── INPUT FOR THIS TASK ──

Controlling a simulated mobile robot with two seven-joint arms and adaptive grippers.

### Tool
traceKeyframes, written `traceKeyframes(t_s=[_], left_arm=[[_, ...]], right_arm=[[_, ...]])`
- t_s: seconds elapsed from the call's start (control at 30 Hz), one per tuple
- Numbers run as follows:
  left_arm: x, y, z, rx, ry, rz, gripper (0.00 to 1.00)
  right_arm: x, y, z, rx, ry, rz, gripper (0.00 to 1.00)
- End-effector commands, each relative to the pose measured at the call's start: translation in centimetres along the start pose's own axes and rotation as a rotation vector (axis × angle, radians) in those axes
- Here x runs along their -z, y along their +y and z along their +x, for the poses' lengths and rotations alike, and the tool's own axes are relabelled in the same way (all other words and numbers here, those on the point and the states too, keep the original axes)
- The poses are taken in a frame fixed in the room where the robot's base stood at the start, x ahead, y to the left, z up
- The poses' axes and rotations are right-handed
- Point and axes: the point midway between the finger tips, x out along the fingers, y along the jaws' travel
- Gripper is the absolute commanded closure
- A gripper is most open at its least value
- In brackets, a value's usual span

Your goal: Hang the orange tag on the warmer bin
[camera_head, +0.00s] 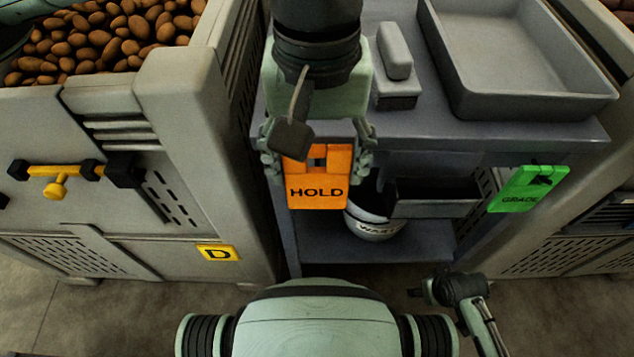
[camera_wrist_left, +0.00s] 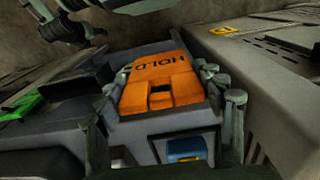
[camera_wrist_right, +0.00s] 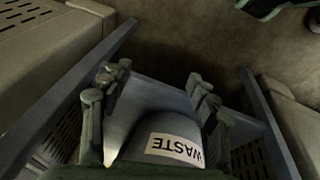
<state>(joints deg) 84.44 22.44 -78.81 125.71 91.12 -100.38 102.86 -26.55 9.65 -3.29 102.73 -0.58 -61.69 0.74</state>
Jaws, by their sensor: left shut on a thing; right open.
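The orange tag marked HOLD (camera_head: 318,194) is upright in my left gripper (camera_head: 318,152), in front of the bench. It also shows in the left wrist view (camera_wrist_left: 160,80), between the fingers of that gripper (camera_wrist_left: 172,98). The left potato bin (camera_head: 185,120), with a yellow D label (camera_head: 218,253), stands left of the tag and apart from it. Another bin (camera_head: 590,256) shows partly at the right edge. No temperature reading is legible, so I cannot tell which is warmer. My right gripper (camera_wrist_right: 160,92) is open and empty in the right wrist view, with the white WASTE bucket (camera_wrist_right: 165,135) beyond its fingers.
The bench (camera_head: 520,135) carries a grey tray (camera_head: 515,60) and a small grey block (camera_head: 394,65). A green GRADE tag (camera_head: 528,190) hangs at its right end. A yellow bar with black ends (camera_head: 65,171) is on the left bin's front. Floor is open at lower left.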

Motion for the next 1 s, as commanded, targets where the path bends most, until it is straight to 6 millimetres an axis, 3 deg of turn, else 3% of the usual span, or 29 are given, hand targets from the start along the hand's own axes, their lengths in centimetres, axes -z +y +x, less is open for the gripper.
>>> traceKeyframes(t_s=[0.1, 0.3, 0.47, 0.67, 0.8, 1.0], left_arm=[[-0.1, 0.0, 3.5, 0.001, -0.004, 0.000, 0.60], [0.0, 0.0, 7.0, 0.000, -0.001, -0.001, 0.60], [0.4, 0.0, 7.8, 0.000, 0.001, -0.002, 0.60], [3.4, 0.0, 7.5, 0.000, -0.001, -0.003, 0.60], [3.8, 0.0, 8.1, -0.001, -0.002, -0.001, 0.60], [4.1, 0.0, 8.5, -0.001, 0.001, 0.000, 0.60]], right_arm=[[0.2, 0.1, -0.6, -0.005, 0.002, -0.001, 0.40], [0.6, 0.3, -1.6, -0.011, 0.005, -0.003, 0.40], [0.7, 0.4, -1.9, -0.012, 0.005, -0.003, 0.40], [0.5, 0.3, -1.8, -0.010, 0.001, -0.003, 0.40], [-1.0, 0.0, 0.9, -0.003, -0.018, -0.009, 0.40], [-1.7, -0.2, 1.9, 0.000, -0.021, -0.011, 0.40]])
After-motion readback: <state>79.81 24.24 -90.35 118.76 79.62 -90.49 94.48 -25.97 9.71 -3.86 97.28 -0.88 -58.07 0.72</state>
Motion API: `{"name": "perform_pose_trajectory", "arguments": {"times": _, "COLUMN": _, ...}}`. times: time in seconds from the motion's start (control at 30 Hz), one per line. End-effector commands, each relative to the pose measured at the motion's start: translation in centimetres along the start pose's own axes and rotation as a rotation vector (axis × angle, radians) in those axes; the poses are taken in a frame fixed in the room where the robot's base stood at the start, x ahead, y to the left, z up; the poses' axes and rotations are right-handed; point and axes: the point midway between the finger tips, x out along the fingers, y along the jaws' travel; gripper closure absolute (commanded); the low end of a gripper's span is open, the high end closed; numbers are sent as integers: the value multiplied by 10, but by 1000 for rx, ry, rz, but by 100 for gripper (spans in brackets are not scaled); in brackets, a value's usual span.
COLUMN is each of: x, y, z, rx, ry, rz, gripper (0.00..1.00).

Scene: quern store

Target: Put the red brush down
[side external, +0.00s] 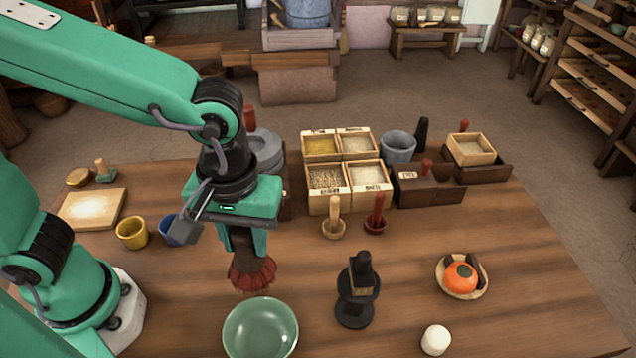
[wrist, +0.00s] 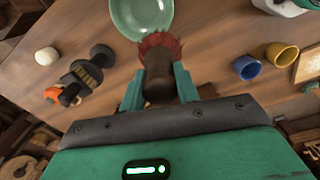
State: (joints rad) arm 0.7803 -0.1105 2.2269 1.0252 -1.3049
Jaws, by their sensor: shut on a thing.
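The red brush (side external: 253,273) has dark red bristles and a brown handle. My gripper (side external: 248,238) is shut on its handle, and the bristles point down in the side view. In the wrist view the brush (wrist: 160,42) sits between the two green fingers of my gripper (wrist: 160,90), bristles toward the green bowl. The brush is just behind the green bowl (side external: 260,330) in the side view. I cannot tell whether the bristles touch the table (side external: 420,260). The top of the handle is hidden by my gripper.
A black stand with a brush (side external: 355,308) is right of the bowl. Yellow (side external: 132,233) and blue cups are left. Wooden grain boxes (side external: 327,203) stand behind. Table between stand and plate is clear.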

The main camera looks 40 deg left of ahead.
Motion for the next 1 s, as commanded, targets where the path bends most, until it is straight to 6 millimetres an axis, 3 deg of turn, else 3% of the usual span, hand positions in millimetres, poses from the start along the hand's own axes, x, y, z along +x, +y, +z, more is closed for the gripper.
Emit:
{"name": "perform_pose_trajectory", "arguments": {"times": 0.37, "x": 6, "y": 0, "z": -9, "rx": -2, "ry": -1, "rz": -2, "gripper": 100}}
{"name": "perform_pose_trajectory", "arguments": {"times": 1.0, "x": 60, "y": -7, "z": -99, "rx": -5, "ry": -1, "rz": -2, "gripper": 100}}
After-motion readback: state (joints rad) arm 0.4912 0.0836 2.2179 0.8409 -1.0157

───

#### [REQUIREMENT]
Every record must be copied exactly, with images dropped from the result.

#### [SOLUTION TO THIS TASK]
Controlling a simulated mobile robot with two seven-joint arms and adaptive grippers.

### Tool
traceKeyframes, written `traceKeyframes(t_s=[_], left_arm=[[_, ...]], right_arm=[[_, ...]])`
- t_s: seconds elapsed from the call's start (control at 30 Hz), one per tuple
- Numbers run as follows:
  left_arm: x, y, z, rx, ry, rz, gripper (0.00 to 1.00)
  right_arm: x, y, z, rx, ry, rz, gripper (0.00 to 1.00)
- End-effector commands, each relative to the pose measured at the call's start: translation in centimetres along the start pose's own axes and rotation as a rotation vector (axis × angle, radians) in those axes
- Here x runs along their -z, y along their +y and z along their +x, for the poses' lengths and rotations alike, and the tool's own axes are relabelled in the same way (all other words and numbers here, those on the point and the states too, keep the original axes)
- The poses are taken in a frame fixed in the room where the robot's base stood at the start, x ahead, y to the left, z up
- The poses' axes and rotations are right-handed
- Point and axes: the point midway between the finger tips, x out along the fingers, y along the jaws' travel
- Gripper is the absolute commanded closure
- A gripper is most open at its least value
- In brackets, a value's usual span

Your goal: Hang the orange tag on the warmer bin
[camera_head, +0.00s] 
[camera_wrist_left, +0.00s] 
[camera_wrist_right, +0.00s] 
<state>(joints deg) 84.44 22.44 -78.81 125.71 91.12 -100.38 102.86 -26.55 9.65 -3.29 102.73 -0.58 -61.69 0.74</state>
Jaws, by their sensor: left shut on a thing; right open.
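The orange tag marked HOLD (camera_head: 318,194) is upright in my left gripper (camera_head: 318,152), in front of the bench. It also shows in the left wrist view (camera_wrist_left: 160,80), between the fingers of that gripper (camera_wrist_left: 172,98). The left potato bin (camera_head: 185,120), with a yellow D label (camera_head: 218,253), stands left of the tag and apart from it. Another bin (camera_head: 590,256) shows partly at the right edge. No temperature reading is legible, so I cannot tell which is warmer. My right gripper (camera_wrist_right: 160,92) is open and empty in the right wrist view, with the white WASTE bucket (camera_wrist_right: 165,135) beyond its fingers.
The bench (camera_head: 520,135) carries a grey tray (camera_head: 515,60) and a small grey block (camera_head: 394,65). A green GRADE tag (camera_head: 528,190) hangs at its right end. A yellow bar with black ends (camera_head: 65,171) is on the left bin's front. Floor is open at lower left.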

Motion for the next 1 s, as commanded, targets where the path bends most, until it is straight to 6 millimetres an axis, 3 deg of turn, else 3% of the usual span, or 29 are given, hand targets from the start along the hand's own axes, their lengths in centimetres, axes -z +y +x, less is open for the gripper.
>>> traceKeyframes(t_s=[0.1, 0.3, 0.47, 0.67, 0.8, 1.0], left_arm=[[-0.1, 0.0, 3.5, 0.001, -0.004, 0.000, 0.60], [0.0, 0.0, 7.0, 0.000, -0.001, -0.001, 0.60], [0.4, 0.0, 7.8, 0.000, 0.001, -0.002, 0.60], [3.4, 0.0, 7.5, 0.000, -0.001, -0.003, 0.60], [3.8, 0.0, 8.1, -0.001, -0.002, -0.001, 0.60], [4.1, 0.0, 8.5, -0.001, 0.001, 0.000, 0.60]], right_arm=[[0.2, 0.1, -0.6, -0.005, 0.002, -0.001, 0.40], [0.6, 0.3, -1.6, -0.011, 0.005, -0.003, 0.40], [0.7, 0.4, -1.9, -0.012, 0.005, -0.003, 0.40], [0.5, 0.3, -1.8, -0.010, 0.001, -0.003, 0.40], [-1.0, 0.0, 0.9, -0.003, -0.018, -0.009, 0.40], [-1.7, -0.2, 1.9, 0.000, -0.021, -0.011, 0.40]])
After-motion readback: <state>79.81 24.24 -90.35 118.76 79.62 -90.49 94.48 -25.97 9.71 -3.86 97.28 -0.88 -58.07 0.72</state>
Motion API: `{"name": "perform_pose_trajectory", "arguments": {"times": _, "COLUMN": _, ...}}`. times: time in seconds from the motion's start (control at 30 Hz), one per line. End-effector commands, each relative to the pose measured at the motion's start: translation in centimetres along the start pose's own axes and rotation as a rotation vector (axis × angle, radians) in those axes; the poses are taken in a frame fixed in the room where the robot's base stood at the start, x ahead, y to the left, z up; the poses' axes and rotations are right-handed; point and axes: the point midway between the finger tips, x out along the fingers, y along the jaws' travel; gripper closure absolute (commanded); the low end of a gripper's span is open, the high end closed; numbers are sent as integers: the value multiplied by 10, but by 1000 for rx, ry, rz, but by 100 for gripper (spans in brackets are not scaled); in brackets, a value's usual span.
COLUMN is each of: x, y, z, rx, ry, rz, gripper (0.00..1.00).

Scene: quern store

Target: Put the red brush down
[side external, +0.00s] 
[wrist, +0.00s] 
State: (joints rad) arm 0.7803 -0.1105 2.2269 1.0252 -1.3049
Jaws, by their sensor: shut on a thing.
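The red brush (side external: 253,273) has dark red bristles and a brown handle. My gripper (side external: 248,238) is shut on its handle, and the bristles point down in the side view. In the wrist view the brush (wrist: 160,42) sits between the two green fingers of my gripper (wrist: 160,90), bristles toward the green bowl. The brush is just behind the green bowl (side external: 260,330) in the side view. I cannot tell whether the bristles touch the table (side external: 420,260). The top of the handle is hidden by my gripper.
A black stand with a brush (side external: 355,308) is right of the bowl. Yellow (side external: 132,233) and blue cups are left. Wooden grain boxes (side external: 327,203) stand behind. Table between stand and plate is clear.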

The main camera looks 40 deg left of ahead.
Motion for the next 1 s, as commanded, targets where the path bends most, until it is straight to 6 millimetres an axis, 3 deg of turn, else 3% of the usual span, hand positions in millimetres, poses from the start along the hand's own axes, x, y, z along +x, +y, +z, more is closed for the gripper.
Emit:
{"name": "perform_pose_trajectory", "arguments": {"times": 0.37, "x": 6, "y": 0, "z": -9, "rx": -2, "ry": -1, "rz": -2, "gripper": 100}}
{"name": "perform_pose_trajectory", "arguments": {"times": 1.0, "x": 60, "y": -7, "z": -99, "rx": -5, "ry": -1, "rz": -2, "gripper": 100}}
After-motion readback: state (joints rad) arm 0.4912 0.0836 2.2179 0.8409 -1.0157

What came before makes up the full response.